The high-speed vision chip realizes two sensing functions: (a) target detection using color or a condition of the brightness of each pixel, (b) target tracking using centroid movement of target object. The sensing functions are realized in the lower chip as a large logic function. The data flow of the chip for sensing is shown in Figure 3. There are three important blocks for sensing. The 4b column PEs perform pre-filtering for spatial processing to extract targets based on luminance and color information. The binary block in column 1b PEs binarizes pixels according to the binarizing parameter. The Column 1b PEs performs noise reduction for temporal processing. Two columns PEs perform column parallel processing that is suitable for column parallel data conversion. The 4b PEs and the 1b PEs execute parallel to serial data transfer, and output to a serial sensing processor. The Serial Sensing Processor aggregates 4b/1b data from column PEs to generate sensing output information.

Low spatial resolution causes low accuracy in acquiring the target’s centroid. High resolution improves the accuracy of centroid position. The improvement of sensing accuracy is shown in Figure 4. Ground truth means the true position of the centroid.

The schematic diagram of the 4b programmable PE is shown in Figure 5. This circuit performs “1 ms (1000 frames per second)” high-speed 4b readout and processing. The first 4b column PEs perform spatial processing with the five-line memories. The 4b PE consists of a compact, bit-serial Arithmetic Logic Unit (ALU), 32 bits of local memory, an ALU operand selector, and an output register. This 4b PE can be controlled by eight instructions and the bit-serial ALU supports arithmetic operations, a shift operation, and logical operations. To achieve processing within only a few cycles, all selection signals to the PE are fixed in one instruction. The 4b PEs achieve 140 GOPS at a 108 MHz peak frequency because a 1b primitive operation takes one cycle and 1304 PE × 108 MHz = 140 GOPS. The PE inputs can be selected from three data sources; neighboring pixel data, processed data in the neighboring PEs, and data in its own work FF. The PE is connected to the neighboring left and right PEs. The PE receives horizontal data over two neighboring pixels, repeating the copy function using work FF. The PEs can also access vertical data in five line memories. The PE achieves various functions within only a few cycles using a carry register and ALU performing arithmetic operations. These data allow for flexible spatial operations.

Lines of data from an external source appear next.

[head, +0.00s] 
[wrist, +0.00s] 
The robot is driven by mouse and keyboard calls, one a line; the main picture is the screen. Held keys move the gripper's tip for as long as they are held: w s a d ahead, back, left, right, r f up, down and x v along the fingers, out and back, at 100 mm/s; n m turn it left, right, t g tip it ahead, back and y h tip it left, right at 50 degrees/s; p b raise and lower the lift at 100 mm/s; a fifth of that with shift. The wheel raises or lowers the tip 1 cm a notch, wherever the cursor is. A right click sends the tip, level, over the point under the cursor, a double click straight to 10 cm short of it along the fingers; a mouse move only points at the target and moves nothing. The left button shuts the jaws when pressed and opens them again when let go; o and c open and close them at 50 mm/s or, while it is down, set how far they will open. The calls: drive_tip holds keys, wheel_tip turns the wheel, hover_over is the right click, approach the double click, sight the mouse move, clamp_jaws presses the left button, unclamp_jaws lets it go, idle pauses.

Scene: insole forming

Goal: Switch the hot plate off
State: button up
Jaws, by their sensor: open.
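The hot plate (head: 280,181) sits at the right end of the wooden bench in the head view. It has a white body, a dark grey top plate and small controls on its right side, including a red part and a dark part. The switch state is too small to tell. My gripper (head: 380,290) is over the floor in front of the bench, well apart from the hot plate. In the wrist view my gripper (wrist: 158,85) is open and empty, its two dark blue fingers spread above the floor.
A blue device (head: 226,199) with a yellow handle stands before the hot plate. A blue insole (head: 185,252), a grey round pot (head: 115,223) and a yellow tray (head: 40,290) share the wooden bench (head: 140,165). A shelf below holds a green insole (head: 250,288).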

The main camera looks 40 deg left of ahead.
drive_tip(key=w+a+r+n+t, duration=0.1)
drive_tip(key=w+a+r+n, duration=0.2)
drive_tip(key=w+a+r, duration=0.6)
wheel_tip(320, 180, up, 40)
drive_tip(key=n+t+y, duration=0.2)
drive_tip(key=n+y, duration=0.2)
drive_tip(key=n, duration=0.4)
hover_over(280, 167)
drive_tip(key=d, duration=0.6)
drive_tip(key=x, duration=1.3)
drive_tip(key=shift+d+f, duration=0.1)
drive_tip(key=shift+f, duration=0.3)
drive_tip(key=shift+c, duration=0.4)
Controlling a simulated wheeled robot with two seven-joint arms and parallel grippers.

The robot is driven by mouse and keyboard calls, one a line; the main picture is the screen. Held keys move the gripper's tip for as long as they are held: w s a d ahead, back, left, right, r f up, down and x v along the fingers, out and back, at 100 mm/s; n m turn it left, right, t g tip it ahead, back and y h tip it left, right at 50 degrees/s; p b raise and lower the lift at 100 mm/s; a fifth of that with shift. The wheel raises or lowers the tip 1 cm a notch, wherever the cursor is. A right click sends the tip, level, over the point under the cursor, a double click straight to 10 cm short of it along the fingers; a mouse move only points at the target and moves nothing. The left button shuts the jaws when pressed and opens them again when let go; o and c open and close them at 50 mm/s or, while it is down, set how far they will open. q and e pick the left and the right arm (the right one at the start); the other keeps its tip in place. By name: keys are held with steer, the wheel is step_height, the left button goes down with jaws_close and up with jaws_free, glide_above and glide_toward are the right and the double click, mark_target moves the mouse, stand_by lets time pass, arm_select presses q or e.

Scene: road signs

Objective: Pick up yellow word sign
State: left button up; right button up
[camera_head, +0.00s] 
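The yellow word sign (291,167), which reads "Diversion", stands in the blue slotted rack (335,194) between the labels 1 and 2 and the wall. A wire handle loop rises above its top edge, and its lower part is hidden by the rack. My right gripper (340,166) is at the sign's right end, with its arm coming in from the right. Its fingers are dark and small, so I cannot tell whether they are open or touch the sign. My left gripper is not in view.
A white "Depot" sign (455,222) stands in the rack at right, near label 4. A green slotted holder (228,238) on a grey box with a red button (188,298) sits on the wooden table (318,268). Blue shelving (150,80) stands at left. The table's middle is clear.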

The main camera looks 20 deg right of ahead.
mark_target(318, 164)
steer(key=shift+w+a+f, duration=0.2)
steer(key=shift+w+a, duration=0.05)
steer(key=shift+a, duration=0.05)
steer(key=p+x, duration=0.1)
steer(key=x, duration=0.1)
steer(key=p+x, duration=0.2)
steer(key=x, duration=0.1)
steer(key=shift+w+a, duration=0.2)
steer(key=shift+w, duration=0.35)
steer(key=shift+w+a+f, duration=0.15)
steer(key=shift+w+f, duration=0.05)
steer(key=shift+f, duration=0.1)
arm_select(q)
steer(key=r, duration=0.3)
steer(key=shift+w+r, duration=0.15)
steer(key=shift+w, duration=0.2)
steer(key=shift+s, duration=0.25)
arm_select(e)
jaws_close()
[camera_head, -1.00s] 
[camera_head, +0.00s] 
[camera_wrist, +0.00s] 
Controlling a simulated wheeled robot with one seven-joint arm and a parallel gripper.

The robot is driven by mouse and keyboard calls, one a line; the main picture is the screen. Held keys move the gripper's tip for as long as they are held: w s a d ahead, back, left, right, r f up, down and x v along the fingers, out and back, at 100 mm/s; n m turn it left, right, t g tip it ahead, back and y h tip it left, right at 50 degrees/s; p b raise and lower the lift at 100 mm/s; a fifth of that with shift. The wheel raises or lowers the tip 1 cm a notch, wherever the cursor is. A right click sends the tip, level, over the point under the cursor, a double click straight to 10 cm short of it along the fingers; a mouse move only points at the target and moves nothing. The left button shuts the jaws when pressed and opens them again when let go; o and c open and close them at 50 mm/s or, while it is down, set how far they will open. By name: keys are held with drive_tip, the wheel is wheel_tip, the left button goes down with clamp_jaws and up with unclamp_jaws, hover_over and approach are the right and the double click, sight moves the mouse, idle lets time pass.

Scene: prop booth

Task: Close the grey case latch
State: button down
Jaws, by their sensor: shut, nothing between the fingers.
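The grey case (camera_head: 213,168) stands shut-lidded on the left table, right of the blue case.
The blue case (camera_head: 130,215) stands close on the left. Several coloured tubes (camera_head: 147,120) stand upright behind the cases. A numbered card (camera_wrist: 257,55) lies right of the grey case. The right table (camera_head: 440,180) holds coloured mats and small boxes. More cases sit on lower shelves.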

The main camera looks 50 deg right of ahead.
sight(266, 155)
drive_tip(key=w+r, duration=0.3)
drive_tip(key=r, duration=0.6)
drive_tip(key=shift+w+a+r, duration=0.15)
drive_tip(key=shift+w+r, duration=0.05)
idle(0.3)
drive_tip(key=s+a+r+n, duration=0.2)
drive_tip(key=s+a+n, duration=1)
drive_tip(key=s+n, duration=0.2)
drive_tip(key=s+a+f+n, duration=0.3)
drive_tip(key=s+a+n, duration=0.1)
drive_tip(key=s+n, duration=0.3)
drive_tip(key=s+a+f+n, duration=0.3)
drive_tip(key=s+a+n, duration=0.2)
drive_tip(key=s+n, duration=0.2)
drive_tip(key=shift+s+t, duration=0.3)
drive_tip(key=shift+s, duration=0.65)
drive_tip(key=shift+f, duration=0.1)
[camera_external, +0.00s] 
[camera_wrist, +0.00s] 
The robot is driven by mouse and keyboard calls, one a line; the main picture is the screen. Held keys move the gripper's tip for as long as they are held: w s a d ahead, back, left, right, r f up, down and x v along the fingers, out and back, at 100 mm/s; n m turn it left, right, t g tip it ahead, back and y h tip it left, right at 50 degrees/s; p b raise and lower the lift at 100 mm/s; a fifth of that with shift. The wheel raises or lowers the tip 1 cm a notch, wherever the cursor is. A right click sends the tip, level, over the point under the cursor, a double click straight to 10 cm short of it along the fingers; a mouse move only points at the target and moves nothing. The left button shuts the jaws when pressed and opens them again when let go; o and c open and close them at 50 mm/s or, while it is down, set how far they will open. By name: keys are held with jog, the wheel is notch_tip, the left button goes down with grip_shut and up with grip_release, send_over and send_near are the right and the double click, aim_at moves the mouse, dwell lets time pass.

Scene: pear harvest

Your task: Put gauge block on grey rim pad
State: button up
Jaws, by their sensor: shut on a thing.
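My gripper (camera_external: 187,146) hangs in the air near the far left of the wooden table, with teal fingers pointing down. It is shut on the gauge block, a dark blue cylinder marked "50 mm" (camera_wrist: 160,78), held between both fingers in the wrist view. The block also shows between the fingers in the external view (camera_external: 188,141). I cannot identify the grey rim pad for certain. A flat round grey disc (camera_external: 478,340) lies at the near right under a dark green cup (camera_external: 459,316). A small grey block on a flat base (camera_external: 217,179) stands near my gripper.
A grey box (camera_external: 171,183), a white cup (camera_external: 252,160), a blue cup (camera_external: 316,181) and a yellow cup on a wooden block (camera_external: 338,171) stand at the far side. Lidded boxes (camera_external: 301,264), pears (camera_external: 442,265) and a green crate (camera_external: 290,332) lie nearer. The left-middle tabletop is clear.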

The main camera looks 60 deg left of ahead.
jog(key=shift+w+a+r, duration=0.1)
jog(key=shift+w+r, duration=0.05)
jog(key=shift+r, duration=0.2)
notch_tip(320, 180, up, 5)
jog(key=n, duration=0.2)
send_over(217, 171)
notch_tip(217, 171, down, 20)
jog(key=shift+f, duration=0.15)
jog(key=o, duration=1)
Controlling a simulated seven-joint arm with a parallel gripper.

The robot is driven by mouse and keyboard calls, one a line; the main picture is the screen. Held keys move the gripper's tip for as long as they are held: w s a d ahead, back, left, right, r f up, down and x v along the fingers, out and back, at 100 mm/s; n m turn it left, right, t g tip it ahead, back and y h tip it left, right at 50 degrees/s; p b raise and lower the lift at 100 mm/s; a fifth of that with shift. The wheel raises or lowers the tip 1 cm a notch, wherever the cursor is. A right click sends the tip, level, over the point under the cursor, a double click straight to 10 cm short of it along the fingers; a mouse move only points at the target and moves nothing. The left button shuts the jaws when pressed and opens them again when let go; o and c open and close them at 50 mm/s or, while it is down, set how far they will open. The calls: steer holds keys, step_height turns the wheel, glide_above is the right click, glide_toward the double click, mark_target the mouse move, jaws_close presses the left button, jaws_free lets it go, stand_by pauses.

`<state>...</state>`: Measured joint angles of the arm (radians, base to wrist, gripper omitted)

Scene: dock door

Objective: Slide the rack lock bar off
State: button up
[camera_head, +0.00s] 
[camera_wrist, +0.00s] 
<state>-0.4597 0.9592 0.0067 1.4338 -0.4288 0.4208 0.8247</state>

The schematic diagram of the 4b PE SIMD controller is shown in Figure 6. A 1000 word memory is implemented for instruction memory. The controller connects all 1304 4b PEs and reads out one instruction from the memory and issues it to all PEs in parallel. The controller executes an instruction each cycle with pipelined operation. All PEs can be operated simultaneously at 108 MHz. The controller can store a maximum of four different programs in 1000 word instruction memory. The programs can be configured simultaneously and an effective operation program can be selected for each frame or line. It enables spatial processing by color and dynamic program selection that adapts sensing operations to improve the accuracy of processing.

The basic operations and their steps of the 4b PEs are shown in Table 1. The basic operations are arithmetic operations, a shift operation, logical operations, as well as combinations of some instructions. The instructions have 55-bit length including ALU setting, carry in setting, selected input data, and selected output data. The operation code is stored by the 1000 word memory, and are executed sequentially. The processor includes a jump operation. These are reset horizontal sync timing, and carry out from a beginning code, or code specified by jump operation. These processor steps have different timings based on the number of bits of data.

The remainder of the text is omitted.